Comment comparer cet attelage de bienveillance et de technique d'un point de vue international ? En observant les grandes puissances, de Donald Trump à Xi Jinping, de Vladimir Poutine à Angela Merkel, comment classer ces différents modèles au regard de leur "adéquation" au monde actuel et à venir ?
Eric Deschavanne : A l'ère moderne, les légitimités traditionnelles (aristocratiques et théocratiques) tendent à disparaître au profit de la seule légitimité démocratique. Quand un pouvoir ne repose plus que sur le consentement populaire, il n'y a plus - pour dire les choses simplement et de manière quelque peu caricaturale - que deux modalités d'exercice de l'autorité : soit celle-ci se fonde sur la peur, soit elle se fonde sur la bienveillance. Dans les régimes despotiques ou les "démocraties illibérales", c'est le management par la peur qui l'emporte, même si le culte de la personnalité s'efforce artificiellement de fonder l'autorité sur l'amour des sujets. Au sein des démocraties libérales, le fameux "despotisme prévoyant et doux" évoqué par Tocqueville n'est en réalité pas un despotisme : les gouvernants sont structurellement contraints à la bienveillance à l'égard de leurs administrés par l'association du suffrage universel et des libertés publiques.
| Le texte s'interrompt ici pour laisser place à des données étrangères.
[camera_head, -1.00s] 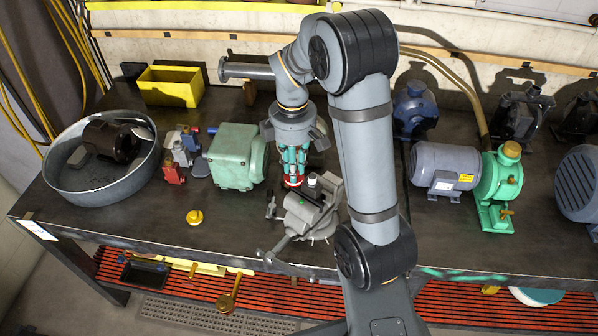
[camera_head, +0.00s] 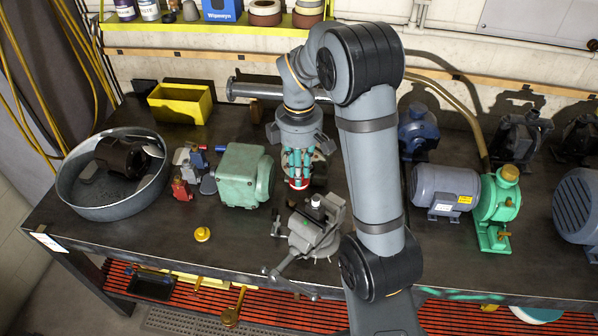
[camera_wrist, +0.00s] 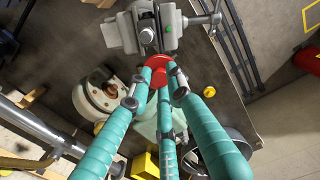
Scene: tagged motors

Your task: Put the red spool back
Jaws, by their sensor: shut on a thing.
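My gripper (camera_head: 298,182) is above the bench, beyond the grey vise (camera_head: 318,228) as the head view sees it. Its teal fingers are closed together on the red spool (camera_head: 299,185), of which only a little red shows at the fingertips. In the wrist view the red spool (camera_wrist: 158,70) shows as a red round end between the fingertips (camera_wrist: 160,80), the rest hidden by the fingers. The vise (camera_wrist: 150,28) lies just past it in that picture. A gap shows between spool and vise in the head view.
A green motor housing (camera_head: 240,177) stands left of my gripper. A metal tub (camera_head: 68,190) and a yellow bin (camera_head: 180,104) are further left. A grey motor (camera_head: 445,187) and green pump (camera_head: 497,205) are right. A yellow shelf (camera_head: 215,25) holds rolls and containers. The front left bench is fairly clear.
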Je rangerais donc les chefs d'État dans deux catégories distinctes, et donc Macron et Trump, qu'en apparence tout oppose, dans la même catégorie des chefs d'État soumis aux règles de fonctionnement de la démocratie libérale.
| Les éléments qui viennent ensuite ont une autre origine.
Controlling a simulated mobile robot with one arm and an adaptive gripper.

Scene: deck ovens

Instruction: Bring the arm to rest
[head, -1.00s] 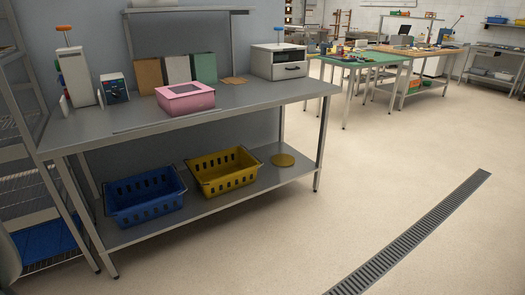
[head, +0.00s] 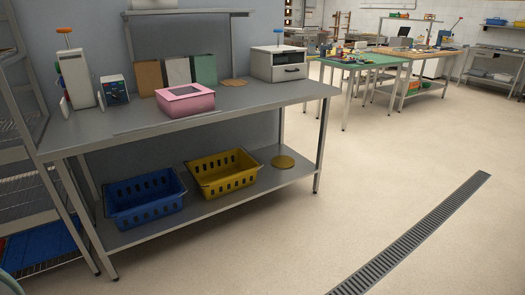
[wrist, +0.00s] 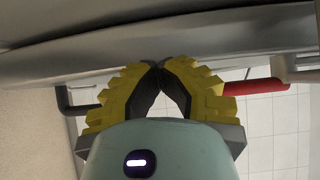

Trump et Macron incarnent cependant de manière quintessentielle les deux archétypes de leaders démocratiques : le populiste clivant et transgressif, qui joue de la distinction ami/ennemi et du ressentiment populaire à l'égard des élites; et le représentant du "cercle de la raison", conciliateur et bienveillant, qui met en oeuvre une "séduction positive". Ce qui les oppose, ce sont deux manières de conquérir l'opinion et le pouvoir dans le cadre démocratique. Arrivés au pouvoir, ils sont toutefois soumis aux mêmes types de contraintes qui conduisent inévitablement à relativiser la différence des styles. Trump devra bon gré mal gré chercher à apaiser, à concilier et à s'accorder aux autres; il sera contraint aux compromis. Macron, quant à lui, comme l'illustre la gestion du conflit qui l'a opposé au général De Villier, parviendra difficilement à concilier sa règle de bienveillance avec la verticalité du pouvoir qu'il recherche. Le management par la seule bienveillance peut fonctionner au sein de République En Marche, puisqu'il s'agit d'un rassemblement fondé sur l'adhésion à sa personne. Arrivé au pouvoir, il fait l'expérience d'être une cible et sera confronté aux phénomènes de cour et d'isolement ainsi qu'aux rudes conflits qui opposent les intérêts, les idéologies et les cultures au plan national comme au plan international. La politique ne se confond ni avec la morale ni avec l'amour. On a d'ailleurs parfois le sentiment que l'épreuve de l'impuissance politique de la bienveillance comme principe d'action génère chez le président Macron un retour brutal du refoulé (la distinction ami/ennemi qui caractérise la politique), lequel se traduit par des manifestations d'autoritarisme et l'allergie aux critiques.
Paul-François Paoli : C'est évidemment là que le bât blesse. Les lois de la politique, notamment internationale relèvent plus de la pensée de Machiavel que de celle de Paul Ricœur. Macron est trop intelligent et subtile pour l'ignorer mais il a décidé de flatter le narcissisme humanitaire mais français et une sensiblerie passablement hypocrite. Que je sache, le sort des migrants n'empêche pas les Français de partir en vacances. Les Français veulent moins d'immigrés mais ils ne veulent pas qu'on les refoule manu militari comme vient de le proposer un chef de l'armée italienne. Ils veulent depuis toujours qu'on les tire du pétrin mais ils ne sont pas d'accord sur les moyens. Leurs goûts de l'homme providentiel leur vient de là. Résultat. Ils ne veulent plus admettre la violence intrinsèque de la politique et de l'histoire et de ce point de vue, Emmanuel Macron est parfaitement en phase avec eux.